◆ Work to be completed
Pick out every line in the data below that holds "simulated".
□ □ □
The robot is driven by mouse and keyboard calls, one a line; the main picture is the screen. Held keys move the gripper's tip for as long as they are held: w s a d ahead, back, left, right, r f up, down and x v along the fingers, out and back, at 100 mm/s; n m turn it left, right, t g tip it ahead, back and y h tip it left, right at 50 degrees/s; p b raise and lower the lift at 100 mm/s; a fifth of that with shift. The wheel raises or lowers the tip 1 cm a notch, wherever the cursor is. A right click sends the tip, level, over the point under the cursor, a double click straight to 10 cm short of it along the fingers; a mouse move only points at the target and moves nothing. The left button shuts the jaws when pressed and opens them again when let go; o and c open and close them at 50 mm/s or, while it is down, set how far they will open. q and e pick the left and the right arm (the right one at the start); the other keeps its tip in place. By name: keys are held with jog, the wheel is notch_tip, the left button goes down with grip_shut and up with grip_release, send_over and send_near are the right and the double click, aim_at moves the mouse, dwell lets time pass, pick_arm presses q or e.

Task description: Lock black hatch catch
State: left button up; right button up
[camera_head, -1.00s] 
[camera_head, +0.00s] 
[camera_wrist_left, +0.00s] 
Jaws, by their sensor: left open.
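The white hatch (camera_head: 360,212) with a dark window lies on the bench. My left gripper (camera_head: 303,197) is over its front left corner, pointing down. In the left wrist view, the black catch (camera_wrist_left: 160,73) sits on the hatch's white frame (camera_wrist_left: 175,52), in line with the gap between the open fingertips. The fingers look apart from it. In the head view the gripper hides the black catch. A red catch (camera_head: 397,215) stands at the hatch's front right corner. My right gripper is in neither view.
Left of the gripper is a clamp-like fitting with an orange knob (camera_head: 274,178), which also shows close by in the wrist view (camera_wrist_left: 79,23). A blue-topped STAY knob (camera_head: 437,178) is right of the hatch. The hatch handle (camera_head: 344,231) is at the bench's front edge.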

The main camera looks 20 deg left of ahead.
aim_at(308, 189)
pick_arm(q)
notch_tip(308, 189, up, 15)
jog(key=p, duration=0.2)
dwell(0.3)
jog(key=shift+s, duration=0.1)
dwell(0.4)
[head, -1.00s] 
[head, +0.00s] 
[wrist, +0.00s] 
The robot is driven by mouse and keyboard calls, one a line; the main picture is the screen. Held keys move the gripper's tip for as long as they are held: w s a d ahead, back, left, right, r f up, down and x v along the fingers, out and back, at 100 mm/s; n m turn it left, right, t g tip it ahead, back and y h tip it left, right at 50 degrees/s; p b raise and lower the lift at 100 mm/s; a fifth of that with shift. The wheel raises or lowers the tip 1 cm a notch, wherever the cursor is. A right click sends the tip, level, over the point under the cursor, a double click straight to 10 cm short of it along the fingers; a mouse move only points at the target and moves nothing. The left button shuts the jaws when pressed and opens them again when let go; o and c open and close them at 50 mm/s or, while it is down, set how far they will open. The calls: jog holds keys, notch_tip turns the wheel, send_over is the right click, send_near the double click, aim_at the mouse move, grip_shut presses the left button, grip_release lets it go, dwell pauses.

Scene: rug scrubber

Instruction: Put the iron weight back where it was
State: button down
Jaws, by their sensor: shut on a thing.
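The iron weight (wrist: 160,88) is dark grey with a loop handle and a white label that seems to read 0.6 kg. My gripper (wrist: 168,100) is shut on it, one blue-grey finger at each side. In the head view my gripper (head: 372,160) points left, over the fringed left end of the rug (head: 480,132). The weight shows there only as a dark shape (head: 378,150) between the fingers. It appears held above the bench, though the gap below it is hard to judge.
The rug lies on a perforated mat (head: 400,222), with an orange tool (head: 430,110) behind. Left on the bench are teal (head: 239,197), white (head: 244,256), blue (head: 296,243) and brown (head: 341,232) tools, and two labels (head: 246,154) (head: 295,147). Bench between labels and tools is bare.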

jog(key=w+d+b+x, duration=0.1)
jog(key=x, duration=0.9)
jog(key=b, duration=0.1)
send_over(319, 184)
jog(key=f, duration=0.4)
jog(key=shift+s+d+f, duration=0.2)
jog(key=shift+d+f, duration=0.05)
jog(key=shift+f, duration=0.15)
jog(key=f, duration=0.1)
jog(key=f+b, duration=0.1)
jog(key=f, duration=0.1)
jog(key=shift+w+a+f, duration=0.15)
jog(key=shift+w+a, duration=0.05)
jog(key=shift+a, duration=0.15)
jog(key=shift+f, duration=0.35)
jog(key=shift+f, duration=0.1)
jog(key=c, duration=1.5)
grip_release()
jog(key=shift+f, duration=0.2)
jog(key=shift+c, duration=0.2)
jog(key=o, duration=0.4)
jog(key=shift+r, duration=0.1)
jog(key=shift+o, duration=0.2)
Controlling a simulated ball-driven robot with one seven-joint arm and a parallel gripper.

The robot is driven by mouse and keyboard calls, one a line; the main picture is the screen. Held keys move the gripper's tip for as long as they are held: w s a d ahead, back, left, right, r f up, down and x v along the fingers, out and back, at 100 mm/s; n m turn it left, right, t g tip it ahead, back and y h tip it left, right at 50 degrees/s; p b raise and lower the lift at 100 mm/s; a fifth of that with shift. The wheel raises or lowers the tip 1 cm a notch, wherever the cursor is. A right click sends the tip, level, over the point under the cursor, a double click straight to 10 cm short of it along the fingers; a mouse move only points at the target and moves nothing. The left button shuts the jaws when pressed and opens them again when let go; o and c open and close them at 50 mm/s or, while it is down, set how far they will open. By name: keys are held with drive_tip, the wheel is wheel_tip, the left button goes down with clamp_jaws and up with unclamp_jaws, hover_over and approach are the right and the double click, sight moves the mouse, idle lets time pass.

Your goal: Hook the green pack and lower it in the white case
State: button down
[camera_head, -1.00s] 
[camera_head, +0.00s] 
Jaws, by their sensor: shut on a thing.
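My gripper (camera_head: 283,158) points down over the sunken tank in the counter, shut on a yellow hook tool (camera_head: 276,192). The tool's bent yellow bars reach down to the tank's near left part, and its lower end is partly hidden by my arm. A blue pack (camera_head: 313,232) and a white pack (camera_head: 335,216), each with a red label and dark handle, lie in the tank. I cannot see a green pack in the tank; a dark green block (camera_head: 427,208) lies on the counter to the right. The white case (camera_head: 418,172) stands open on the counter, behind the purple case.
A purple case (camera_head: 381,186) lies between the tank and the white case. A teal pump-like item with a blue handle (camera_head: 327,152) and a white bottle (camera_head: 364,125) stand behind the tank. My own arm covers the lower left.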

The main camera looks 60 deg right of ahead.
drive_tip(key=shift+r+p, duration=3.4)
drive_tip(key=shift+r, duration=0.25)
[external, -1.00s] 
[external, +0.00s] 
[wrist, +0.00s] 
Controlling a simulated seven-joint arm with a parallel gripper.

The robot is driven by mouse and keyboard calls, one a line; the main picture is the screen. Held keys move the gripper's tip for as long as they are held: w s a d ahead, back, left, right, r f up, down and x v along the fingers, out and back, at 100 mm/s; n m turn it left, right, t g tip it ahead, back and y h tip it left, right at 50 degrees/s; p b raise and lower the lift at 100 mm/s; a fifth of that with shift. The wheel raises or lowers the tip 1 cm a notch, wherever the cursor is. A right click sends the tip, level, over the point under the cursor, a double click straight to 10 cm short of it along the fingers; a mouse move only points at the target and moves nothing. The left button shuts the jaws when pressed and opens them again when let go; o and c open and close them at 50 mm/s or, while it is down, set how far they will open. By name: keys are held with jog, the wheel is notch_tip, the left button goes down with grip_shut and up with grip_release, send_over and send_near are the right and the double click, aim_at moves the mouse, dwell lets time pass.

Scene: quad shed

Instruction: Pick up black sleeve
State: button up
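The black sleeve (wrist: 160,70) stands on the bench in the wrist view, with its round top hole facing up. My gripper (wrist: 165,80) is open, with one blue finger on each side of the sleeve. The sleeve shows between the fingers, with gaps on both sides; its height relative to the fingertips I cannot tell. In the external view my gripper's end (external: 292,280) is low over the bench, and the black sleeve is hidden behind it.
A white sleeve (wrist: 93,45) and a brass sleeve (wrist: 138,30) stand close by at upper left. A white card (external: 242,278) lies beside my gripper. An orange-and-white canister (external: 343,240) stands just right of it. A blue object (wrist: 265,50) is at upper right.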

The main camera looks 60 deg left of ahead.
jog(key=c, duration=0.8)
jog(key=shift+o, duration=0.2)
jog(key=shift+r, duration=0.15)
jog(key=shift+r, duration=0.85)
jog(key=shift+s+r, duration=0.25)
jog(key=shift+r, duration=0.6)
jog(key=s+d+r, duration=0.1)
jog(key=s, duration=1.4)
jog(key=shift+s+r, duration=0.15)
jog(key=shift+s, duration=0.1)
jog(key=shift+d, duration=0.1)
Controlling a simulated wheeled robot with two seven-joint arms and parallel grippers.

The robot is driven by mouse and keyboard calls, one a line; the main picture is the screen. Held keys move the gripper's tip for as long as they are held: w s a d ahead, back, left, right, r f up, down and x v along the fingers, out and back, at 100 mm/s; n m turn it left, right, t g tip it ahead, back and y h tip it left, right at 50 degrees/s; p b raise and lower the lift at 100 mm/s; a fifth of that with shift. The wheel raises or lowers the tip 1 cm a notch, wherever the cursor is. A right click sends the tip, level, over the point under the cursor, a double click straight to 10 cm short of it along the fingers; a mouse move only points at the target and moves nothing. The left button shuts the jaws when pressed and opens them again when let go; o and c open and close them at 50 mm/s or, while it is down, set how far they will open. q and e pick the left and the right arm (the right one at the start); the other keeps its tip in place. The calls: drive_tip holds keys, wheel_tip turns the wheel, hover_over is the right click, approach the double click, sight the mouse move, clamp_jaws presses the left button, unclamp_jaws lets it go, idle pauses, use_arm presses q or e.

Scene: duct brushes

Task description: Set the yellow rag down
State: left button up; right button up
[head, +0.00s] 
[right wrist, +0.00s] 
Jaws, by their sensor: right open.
□ □ □
◆ Finished exercise
Controlling a simulated ball-driven robot with one seven-joint arm and a parallel gripper.
Controlling a simulated seven-joint arm with a parallel gripper.
Controlling a simulated wheeled robot with two seven-joint arms and parallel grippers.

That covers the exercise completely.